The true answer to the question: "How has she done it?" is much the same as it is for too many women - with great difficulty and at some private cost.

The other danger in canonising high-flying women is that it distracts from what is literally the real job in hand. It slows down change. In 1960, women made up only a third of the workforce. Now it is almost half. Yet still the workplace is designed for the male breadwinner, who is expected to have almost no involvement with family.

As a result, in employment terms Britain is a jalopy pitted against the faster, sleeker, more efficient European family saloons. On average, British women earn 30 per cent less than males - 6 million part-time workers have almost no rights. Women may make up half the intake of many of the professions, but still they are not at the top.

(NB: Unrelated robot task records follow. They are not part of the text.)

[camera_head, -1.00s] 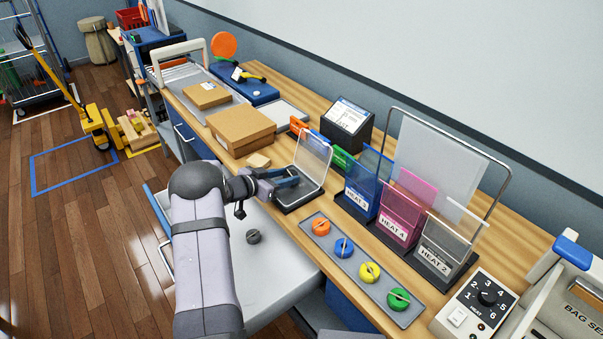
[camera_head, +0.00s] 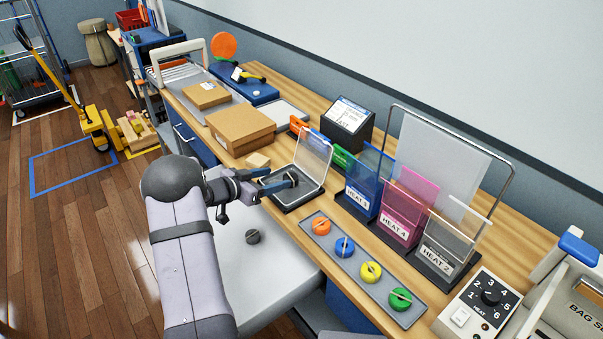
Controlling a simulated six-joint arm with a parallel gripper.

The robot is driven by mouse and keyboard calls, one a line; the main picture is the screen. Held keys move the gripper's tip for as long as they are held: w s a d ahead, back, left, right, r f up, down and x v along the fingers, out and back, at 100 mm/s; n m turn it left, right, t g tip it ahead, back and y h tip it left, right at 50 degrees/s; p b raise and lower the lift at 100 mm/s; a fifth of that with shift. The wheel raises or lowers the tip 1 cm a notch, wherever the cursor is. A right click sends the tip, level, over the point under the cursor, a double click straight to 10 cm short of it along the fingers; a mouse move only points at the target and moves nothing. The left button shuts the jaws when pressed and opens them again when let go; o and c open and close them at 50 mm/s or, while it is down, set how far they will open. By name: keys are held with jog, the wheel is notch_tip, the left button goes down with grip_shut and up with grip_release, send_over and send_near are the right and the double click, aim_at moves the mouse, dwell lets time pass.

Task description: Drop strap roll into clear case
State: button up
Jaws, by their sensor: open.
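The clear case (camera_head: 314,158) stands open on the bench, its transparent lid raised and its shallow dark base below. My gripper (camera_head: 284,184) is open at the left side of the base, low over it. A small dark piece with a pale edge (camera_head: 291,177) shows in the base by the fingertips; it looks like a strap roll, but the fingers partly cover it. Orange (camera_head: 320,226), blue (camera_head: 344,247), yellow (camera_head: 370,272) and green (camera_head: 400,299) strap rolls sit in a row on a grey tray (camera_head: 334,261).
A heat control box (camera_head: 478,305) is at the front right. Bare bench top shows behind the boxes.

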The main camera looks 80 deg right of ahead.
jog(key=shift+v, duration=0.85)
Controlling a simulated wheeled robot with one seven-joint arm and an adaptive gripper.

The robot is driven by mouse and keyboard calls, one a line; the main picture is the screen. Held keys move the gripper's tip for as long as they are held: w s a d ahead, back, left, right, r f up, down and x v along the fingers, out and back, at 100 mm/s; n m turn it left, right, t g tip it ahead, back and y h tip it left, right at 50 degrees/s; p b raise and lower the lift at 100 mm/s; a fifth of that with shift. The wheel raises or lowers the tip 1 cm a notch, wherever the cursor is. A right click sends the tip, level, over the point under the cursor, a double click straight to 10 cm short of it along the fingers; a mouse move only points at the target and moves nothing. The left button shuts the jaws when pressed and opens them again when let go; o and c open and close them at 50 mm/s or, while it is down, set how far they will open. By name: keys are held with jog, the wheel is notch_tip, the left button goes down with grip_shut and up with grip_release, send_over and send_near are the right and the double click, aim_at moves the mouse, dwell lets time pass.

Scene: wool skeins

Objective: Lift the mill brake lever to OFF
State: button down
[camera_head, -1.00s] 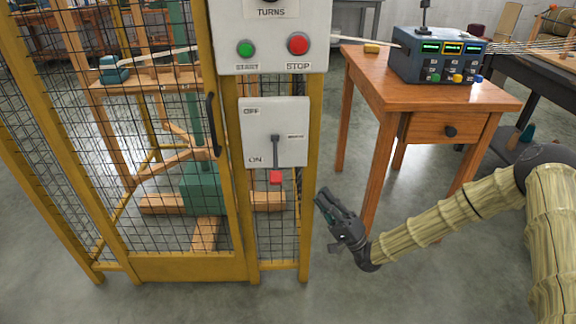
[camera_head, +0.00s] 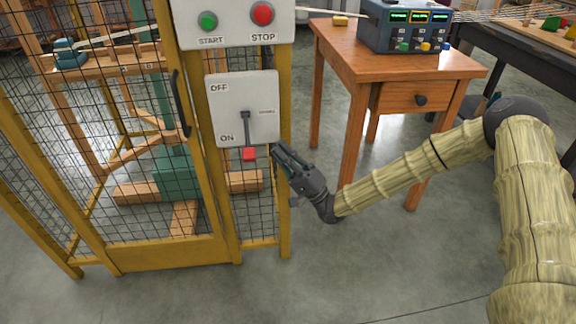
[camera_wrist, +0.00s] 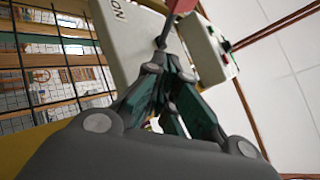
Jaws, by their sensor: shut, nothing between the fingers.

Females make up only 2.8 per cent of senior managers, 10 per cent of managers and a miserly 3.7 per cent of board members. Women are handicapped not not by lack of ability, energy and drive (look at how well girls perform in school) but by a system which should have been sent to the scrapyard 30 years ago.

Britain now has a vast and still growing female bulge at middle management level, but in the next decade thousands of women will expect to join Cherie Booth and move to the top - and if they don't, they will be strong enough to ask why.

Blackpool, for instance, is almost already there. Forty five per cent of senior management posts in the town are filled by women. How have they done it? Like Cherie Booth, they have talent and determination - but they have also had the benefit of a council that encourages nursery provision, training courses for women, flexi-time, job-sharing, career breaks and an open mind on recruitment. Who benefits? Blackpool, for a start. It capitalises on what was previously a vastly under-used reserve of talent.

If Cherie Booth is wise as well as clever, from now on she could use the platform that is hers not just to expose the Superwoman myth but to sell the kind of changes which would have made her achievement just as impressive and only half as painful.

For the sake of us all.

Yvonne Roberts is a feminist and writer.